**GIVEN INFORMATION**:
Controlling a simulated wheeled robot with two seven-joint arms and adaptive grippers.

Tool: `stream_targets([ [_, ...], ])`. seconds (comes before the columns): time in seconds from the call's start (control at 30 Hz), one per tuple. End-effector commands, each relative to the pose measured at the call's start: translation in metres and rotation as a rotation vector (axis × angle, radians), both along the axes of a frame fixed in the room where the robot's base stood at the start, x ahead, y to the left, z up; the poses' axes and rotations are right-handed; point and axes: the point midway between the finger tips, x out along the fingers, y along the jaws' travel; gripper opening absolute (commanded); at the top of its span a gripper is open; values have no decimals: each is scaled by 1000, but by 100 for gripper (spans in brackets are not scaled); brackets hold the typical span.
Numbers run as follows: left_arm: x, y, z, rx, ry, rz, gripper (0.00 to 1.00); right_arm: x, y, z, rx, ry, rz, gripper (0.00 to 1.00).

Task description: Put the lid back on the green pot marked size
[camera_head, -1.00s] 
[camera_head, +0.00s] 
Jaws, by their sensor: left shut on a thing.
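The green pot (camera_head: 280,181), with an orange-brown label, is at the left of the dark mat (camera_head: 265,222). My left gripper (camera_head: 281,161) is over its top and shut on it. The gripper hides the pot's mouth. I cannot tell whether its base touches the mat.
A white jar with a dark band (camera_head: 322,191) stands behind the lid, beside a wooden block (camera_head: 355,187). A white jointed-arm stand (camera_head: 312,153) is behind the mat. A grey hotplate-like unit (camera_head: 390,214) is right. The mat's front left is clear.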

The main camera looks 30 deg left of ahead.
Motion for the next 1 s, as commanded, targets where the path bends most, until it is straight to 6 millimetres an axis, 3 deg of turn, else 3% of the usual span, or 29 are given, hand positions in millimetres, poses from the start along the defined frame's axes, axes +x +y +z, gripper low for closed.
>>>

**PROMPT**: Search the data above for the string "robot" and return every line that has it.

**FINISHED TASK**:
Controlling a simulated wheeled robot with two seven-joint arms and adaptive grippers.
Tool: `stream_targets([ [_, ...], ])`. seconds (comes before the columns): time in seconds from the call's start (control at 30 Hz), one per tuple. End-effector commands, each relative to the pose measured at the call's start: translation in metres and rotation as a rotation vector (axis × angle, radians), both along the axes of a frame fixed in the room where the robot's base stood at the start, x ahead, y to the left, z up; the poses' axes and rotations are right-handed; point and axes: the point midway between the finger tips, x out along the fingers, y along the jaws' travel; gripper opening absolute (commanded); at the top of its span a gripper is open; values have no decimals: each is scaled by 1000, but by 100 for gripper (spans in brackets are not scaled); brackets hold the typical span.

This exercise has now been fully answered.